5 ASPECTOS PROCEDIMENTAIS E PROCESSUAIS RELEVANTES PARA A

CONSTITUIÇÃO DO CRÉDITO TRIBUTÁRIO EM FACE DE GRUPO

ECONÔMICO

Dissemos linhas acima, que a configuração de responsabilidade solidária de

conglomerado de sociedades se dá pela comprovação de interesse comum na realização do

mesmo fato imponível. O cometimento de fraude ou ilicitudes, afirmamos, não compõem o

antecedente da regra de que tratamos.

Dessa forma, enunciamos a norma de responsabilidade tributária de grupo

econômico da seguinte forma:

Hipótese: dado o fato de várias sociedades possuírem comando único e terem

participado na realização da hipótese de incidência, o que configura interesse jurídico

comum;

Consequência: deve ser a responsabilidade solidária dessas sociedades pelo crédito

tributário em cobrança.

Portanto, para que o crédito tributário seja validamente constituído em face das

diversas sociedades, deve ser comprovado que tais pessoas jurídicas:

( i ) possuem comando único;

( ii ) participaram na realização da hipótese de incidência.

Tais aspectos a serem cumpridos para a constituição válida da norma individual

e concreta, que culminará na responsabilidade solidária de conglomerados de sociedades,

depende, em parte, de comandos jurídicos que regem aspectos procedimentais e processuais.

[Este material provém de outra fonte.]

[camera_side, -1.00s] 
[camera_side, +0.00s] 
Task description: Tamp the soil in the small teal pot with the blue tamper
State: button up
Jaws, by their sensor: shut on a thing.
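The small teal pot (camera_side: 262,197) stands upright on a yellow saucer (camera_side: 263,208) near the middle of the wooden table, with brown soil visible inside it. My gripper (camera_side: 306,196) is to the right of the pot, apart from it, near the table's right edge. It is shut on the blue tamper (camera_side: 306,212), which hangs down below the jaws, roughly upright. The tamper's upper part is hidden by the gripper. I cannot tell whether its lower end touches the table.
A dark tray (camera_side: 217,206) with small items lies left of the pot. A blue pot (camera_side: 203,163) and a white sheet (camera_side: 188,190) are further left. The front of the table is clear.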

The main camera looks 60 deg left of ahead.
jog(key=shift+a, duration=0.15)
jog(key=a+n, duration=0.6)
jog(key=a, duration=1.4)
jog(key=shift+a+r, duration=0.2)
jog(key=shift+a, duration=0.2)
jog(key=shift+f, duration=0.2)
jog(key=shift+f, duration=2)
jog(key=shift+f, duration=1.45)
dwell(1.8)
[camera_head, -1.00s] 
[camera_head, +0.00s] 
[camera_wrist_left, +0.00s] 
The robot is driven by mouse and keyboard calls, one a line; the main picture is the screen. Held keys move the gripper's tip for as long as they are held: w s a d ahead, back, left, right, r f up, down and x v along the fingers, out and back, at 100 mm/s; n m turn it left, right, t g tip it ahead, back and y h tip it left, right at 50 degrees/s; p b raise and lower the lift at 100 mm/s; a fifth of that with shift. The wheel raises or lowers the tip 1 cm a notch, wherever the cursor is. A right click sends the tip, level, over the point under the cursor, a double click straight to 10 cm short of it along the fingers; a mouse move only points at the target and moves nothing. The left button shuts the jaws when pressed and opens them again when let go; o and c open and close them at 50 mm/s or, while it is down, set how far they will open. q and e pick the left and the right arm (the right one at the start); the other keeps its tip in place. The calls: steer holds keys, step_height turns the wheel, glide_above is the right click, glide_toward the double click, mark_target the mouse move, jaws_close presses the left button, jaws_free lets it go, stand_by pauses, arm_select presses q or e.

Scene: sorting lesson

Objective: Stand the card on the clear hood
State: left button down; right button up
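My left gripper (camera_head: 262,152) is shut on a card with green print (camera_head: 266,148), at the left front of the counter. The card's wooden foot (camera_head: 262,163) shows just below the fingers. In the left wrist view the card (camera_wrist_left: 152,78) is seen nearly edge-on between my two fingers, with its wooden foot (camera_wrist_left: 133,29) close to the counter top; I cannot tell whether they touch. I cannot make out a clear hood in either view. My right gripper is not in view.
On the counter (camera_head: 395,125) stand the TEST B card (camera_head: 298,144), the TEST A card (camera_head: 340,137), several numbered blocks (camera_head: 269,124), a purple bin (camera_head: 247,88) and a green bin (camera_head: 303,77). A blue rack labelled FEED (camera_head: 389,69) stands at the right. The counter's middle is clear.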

Sendo assim, a autoridade administrativa deverá observar os requisitos legais de

validade do lançamento, mas também e, sobretudo, os princípios presentes na Constituição

Federal.

Portanto, a primeira questão a ser tratada no capítulo é a seguinte: os princípios

constitucionais devem ser aplicados no processo administrativo fiscal? Estendem-se à todas

as empresas que colaboraram na prática do mesmo fato imponível?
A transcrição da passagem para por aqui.